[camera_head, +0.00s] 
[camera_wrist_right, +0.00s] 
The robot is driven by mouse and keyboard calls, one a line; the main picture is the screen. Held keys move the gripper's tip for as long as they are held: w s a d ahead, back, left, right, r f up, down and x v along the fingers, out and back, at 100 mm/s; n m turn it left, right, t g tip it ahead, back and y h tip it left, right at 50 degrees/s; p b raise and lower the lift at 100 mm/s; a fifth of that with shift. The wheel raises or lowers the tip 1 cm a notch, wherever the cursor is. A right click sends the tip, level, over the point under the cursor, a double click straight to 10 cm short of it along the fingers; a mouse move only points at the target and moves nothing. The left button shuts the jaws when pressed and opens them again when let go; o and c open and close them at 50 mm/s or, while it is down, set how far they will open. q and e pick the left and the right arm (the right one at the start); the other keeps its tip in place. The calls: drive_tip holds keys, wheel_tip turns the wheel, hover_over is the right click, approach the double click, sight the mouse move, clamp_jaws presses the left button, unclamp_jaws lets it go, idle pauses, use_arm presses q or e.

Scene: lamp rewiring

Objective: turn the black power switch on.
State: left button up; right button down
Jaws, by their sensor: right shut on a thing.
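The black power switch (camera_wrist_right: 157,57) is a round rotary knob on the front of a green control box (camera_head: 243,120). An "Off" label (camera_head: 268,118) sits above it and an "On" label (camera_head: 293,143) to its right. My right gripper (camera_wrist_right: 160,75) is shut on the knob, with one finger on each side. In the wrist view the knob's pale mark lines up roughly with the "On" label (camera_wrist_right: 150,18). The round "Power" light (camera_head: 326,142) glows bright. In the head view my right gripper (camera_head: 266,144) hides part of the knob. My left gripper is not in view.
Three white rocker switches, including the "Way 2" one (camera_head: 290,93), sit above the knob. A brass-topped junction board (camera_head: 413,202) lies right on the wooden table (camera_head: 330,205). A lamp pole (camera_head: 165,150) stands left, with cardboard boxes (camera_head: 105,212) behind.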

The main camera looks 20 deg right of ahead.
************
> **Stated problem**: Retype the material in full, character for character.

> **The solution**:
[camera_head, +0.00s] 
[camera_wrist_right, +0.00s] 
The robot is driven by mouse and keyboard calls, one a line; the main picture is the screen. Held keys move the gripper's tip for as long as they are held: w s a d ahead, back, left, right, r f up, down and x v along the fingers, out and back, at 100 mm/s; n m turn it left, right, t g tip it ahead, back and y h tip it left, right at 50 degrees/s; p b raise and lower the lift at 100 mm/s; a fifth of that with shift. The wheel raises or lowers the tip 1 cm a notch, wherever the cursor is. A right click sends the tip, level, over the point under the cursor, a double click straight to 10 cm short of it along the fingers; a mouse move only points at the target and moves nothing. The left button shuts the jaws when pressed and opens them again when let go; o and c open and close them at 50 mm/s or, while it is down, set how far they will open. q and e pick the left and the right arm (the right one at the start); the other keeps its tip in place. The calls: drive_tip holds keys, wheel_tip turns the wheel, hover_over is the right click, approach the double click, sight the mouse move, clamp_jaws presses the left button, unclamp_jaws lets it go, idle pauses, use_arm presses q or e.

Scene: lamp rewiring

Objective: turn the black power switch on.
State: left button up; right button down
Jaws, by their sensor: right shut on a thing.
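The black power switch (camera_wrist_right: 157,57) is a round rotary knob on the front of a green control box (camera_head: 243,120). An "Off" label (camera_head: 268,118) sits above it and an "On" label (camera_head: 293,143) to its right. My right gripper (camera_wrist_right: 160,75) is shut on the knob, with one finger on each side. In the wrist view the knob's pale mark lines up roughly with the "On" label (camera_wrist_right: 150,18). The round "Power" light (camera_head: 326,142) glows bright. In the head view my right gripper (camera_head: 266,144) hides part of the knob. My left gripper is not in view.
Three white rocker switches, including the "Way 2" one (camera_head: 290,93), sit above the knob. A brass-topped junction board (camera_head: 413,202) lies right on the wooden table (camera_head: 330,205). A lamp pole (camera_head: 165,150) stands left, with cardboard boxes (camera_head: 105,212) behind.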

The main camera looks 20 deg right of ahead.

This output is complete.